My nightly routine involves a half-hour or so of Netflix before I fall asleep, and after I rewatched all the Kids in the Hall seasons, I checked out Ken Burns Baseball, which a dear friend of mine had recommended. Now this friend of mine was quite the history buff, and he could watch and enjoy a documentary on the evolution of the coatrack, so I wasn't sure about Ken Burns Baseball. But I have to say, after about two months of watching all eleven parts of the series, this is one of the best documentaries I've ever seen.

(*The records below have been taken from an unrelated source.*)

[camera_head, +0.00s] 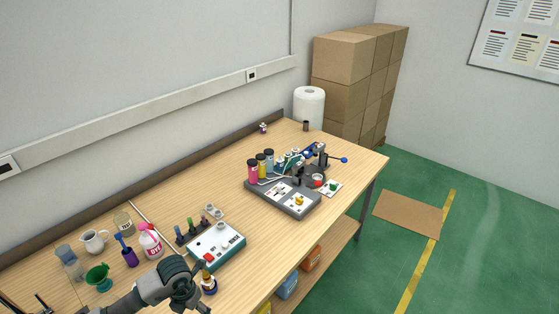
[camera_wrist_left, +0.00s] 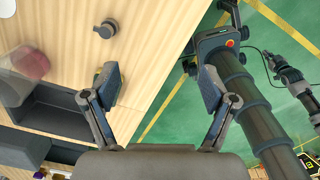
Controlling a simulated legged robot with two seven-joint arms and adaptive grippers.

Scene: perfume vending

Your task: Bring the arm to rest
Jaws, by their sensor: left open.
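My left gripper (camera_wrist_left: 158,84) shows in the left wrist view with its two fingers spread apart. Nothing is between the fingers. Behind them lie the wooden table's edge and the green floor. In the head view a grey arm link of mine (camera_head: 150,291) crosses the bottom of the picture over the table's near part. I cannot make out its fingertips there. At the right of the left wrist view another jointed grey part, likely of my other arm, shows over the floor; whether its jaws are open cannot be told.
The wooden table (camera_head: 150,213) carries a teal-edged device (camera_head: 232,236), a pink-topped bottle (camera_head: 149,243), a green funnel (camera_head: 100,275) and a small amber-and-blue bottle (camera_head: 209,284) close to my arm. A grey station (camera_head: 288,203) stands farther back. Open floor (camera_head: 490,245) lies to the right.

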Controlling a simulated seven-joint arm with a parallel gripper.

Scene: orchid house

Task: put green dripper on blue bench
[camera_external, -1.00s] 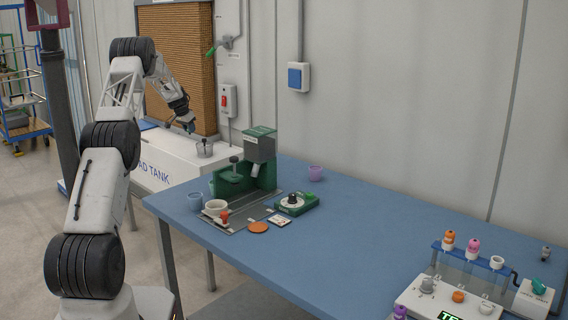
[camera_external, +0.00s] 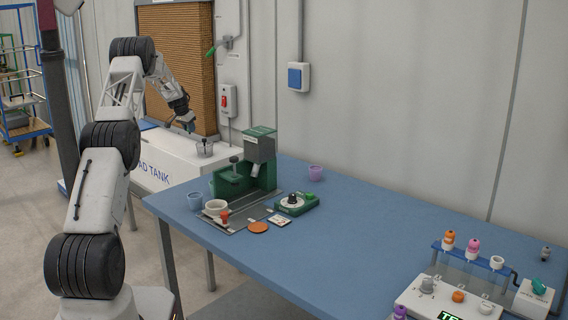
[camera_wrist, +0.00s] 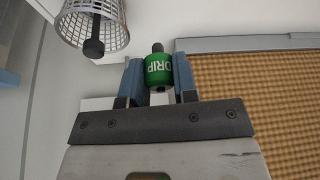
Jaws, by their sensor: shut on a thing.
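The green dripper (camera_wrist: 158,69), a small cylinder with white lettering and a dark stub, sits between the two fingers of my gripper (camera_wrist: 159,80) in the wrist view. My gripper is shut on it. In the external view my gripper (camera_external: 188,122) hangs over the white tank, close above a mesh basket (camera_external: 204,149); the dripper is too small to make out there. The blue bench (camera_external: 350,235) stands to the right of the tank and lower in the picture.
A test rack (camera_external: 470,262) stands at the right. The bench's middle is clear.

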If you have Netflix streaming and you love baseball (and of course you all do) this is a must-watch. Burns tracks baseball from its earliest origins up until the early '90s. Now, many of the episodes focus a little heavy on the Yankees and the Brooklyn Dodgers, but it does capture an overall sense of the history with wonderful footage and specific stories. He also spends a lot of time documenting the negro leagues, which I feel like never gets enough examination. Josh Gibson's career is so amazing and tragic and hightlighted well in all its heart-breaking complexity by Burns.

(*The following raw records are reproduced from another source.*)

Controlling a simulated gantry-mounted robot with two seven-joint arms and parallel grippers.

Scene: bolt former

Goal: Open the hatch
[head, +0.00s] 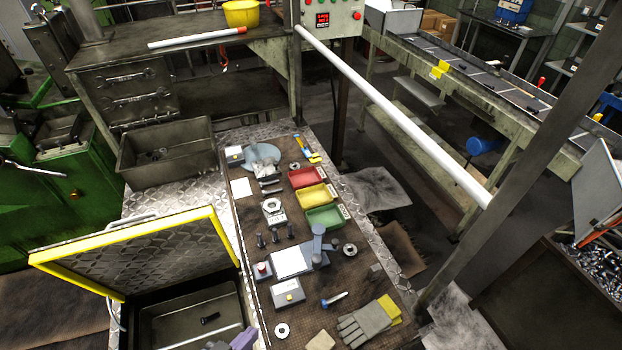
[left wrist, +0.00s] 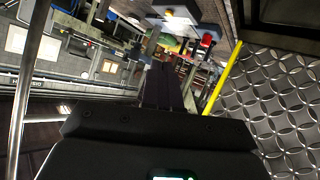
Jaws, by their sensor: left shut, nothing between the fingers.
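The hatch (head: 150,256) is a diamond-plate lid with a yellow edge, at the lower left of the head view. It stands raised and tilted back, with the bin (head: 180,318) below it uncovered. A dark bolt (head: 210,318) lies in the bin. A handle (head: 114,312) shows at the hatch's left side. My left gripper (head: 240,341) is at the bottom edge, in front of the bin, apart from the hatch. In the left wrist view its fingers (left wrist: 161,85) are together and empty, with the hatch (left wrist: 270,105) to their right. My right gripper is not in view.
A workbench (head: 245,215) right of the bin holds red, yellow and green trays (head: 325,217), tools and grey gloves (head: 365,325). A grey tub (head: 167,155) stands behind the hatch. A white rail (head: 395,115) and a post (head: 530,170) cross the right side.

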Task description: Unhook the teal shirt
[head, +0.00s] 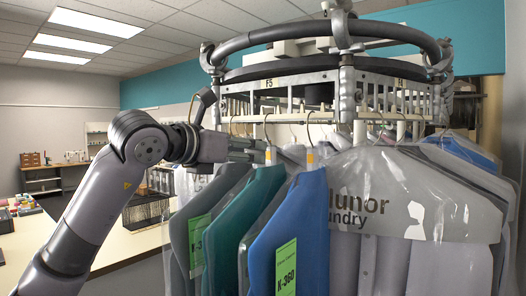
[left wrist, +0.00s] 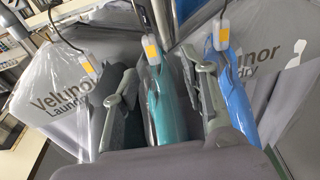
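The teal shirt (head: 236,222) hangs in a clear cover on the round rail, between a dark grey shirt (head: 190,235) and a blue shirt (head: 300,232). Its hook (head: 267,132) goes up to the rail. My left gripper (head: 262,152) is at the top of these shirts. In the left wrist view the left gripper (left wrist: 160,80) is open, with one finger on each side of the teal shirt (left wrist: 172,105). An orange tag (left wrist: 152,47) shows at its hanger neck. Whether the fingers touch it cannot be told. My right gripper is not in view.
The blue shirt (left wrist: 238,95) is close beside the right finger, and the dark grey shirt beside the left. Covered garments marked "laundry" (head: 400,200) crowd the right of the rail. The metal rail frame (head: 345,85) stands above. A counter (head: 100,240) is at the left.

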One of Burns' closest player stories focuses on Ty Cobb. Kaline and the post-'60s Tigers hardly get a mention, but I can forgive it for the amazing introspection given to other facets of the game, like the reserve clause. Anyway, as for Cobb, Burns takes his time, shows the legend honestly, from both sides of his persona. He's such an asshole, mostly a terrible human being and a racist bastard. But, the way he plays, his working-class background, make things complicated for me as a collector. I find myself wondering if I want to be a fan of Cobb or not. Can I forgive his faults and chalk it up to his generation and upbringing. I'm just not sure. How do you collectors out there deal with the disgusting racism of your Cap Ansons and Enos Slaughters and so on?

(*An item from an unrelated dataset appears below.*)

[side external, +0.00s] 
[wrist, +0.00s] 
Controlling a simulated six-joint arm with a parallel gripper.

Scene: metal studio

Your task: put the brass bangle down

So, Cobb may be a terrible person, but he was a helluva player. He exemplifies an old school scrappy style that may be missing in today's game. And this card is probably the perfect picture of terrible and awesome all wrapped up into one:
Damn it, I want to collect a player that makes cards like this, but I'm conflicted in that I can't respect Cobb's personality. Can we separate the two?
So, besides my Cobb conflict, have you seen Ken Burns Baseball yet? If so, what did you think?